Chinese remainder theorem means that $x\bmod 10$ is determined by $x\bmod 2$ and $x\bmod 5$. This can be broadened to see that:

$$\mathbb Z_{10}\cong \mathbb Z_2\times \mathbb Z_5$$

With $a+10\mathbb Z\mapsto (a+2\mathbb Z,a+5\mathbb Z$) and inverse $$(b+2\mathbb Z,c+5\mathbb Z)\to (6c-5b)+10\mathbb Z$$

That $6c-5b$ is the result of applying Chinese remainder theorem to $x\equiv b\pmod{2},\, x\equiv c\pmod{5}$.

That product formula is what is going on here.

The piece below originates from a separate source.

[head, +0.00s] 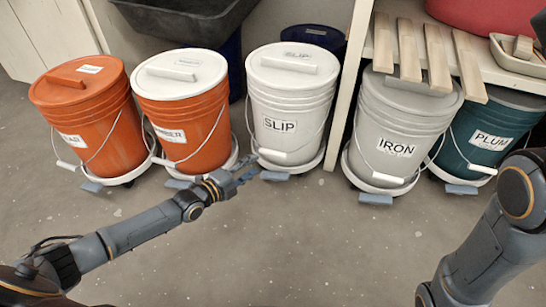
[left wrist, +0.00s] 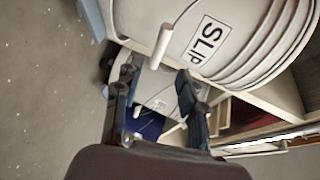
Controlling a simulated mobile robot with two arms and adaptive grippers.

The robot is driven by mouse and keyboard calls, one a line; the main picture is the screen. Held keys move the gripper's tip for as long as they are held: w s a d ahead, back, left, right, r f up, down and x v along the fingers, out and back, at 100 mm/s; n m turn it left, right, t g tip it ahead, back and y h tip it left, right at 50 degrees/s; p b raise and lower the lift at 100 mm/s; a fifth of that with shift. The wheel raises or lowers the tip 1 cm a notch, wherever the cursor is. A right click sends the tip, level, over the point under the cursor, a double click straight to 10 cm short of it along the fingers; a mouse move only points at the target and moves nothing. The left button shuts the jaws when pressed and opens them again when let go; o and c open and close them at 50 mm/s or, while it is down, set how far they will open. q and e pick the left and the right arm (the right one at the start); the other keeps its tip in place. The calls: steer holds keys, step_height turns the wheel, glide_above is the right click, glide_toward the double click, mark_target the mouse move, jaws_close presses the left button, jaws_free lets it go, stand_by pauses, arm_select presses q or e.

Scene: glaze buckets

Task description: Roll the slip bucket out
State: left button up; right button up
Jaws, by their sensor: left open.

Now, the subset of elements $(0,c)$ in $\mathbb Z_2\times\mathbb Z_5$ act like a ring, but with a different unit from the parent ring, because it is exactly isomorphic to $\mathbb Z_5$. And, in $\mathbb Z_{10}$ this is exactly the elements of your $S$ - the elements $a+\mathbb Z_{10}$ such that $a+2\mathbb Z=0+2\mathbb Z$ are the elements with $a$ divisible by $2$.

More generally, if $R$ is a commutative ring with identity, and $e_1,\dots,e_n$ are elements such that:

$$e_ie_j=\begin{cases}0&i\neq j\\ e_i&i=j\end{cases}\\ e_1+e_2+\cdots e_n=1$$

Then each of $e_iR$ is a ring with $e_i$ an identity, and:

$$R\cong e_1R\times e_2R\times\cdots\times e_nR$$

with map: $r\mapsto (e_1r,e_2r,\dots,e_nr)$ and inverse map: $(r_1,\dots,r_n)\mapsto r_1+r_2+\cdots+r_n$.

In the case of $R=\mathbb Z_{10}$ you have $e_1=5,e_2=6$.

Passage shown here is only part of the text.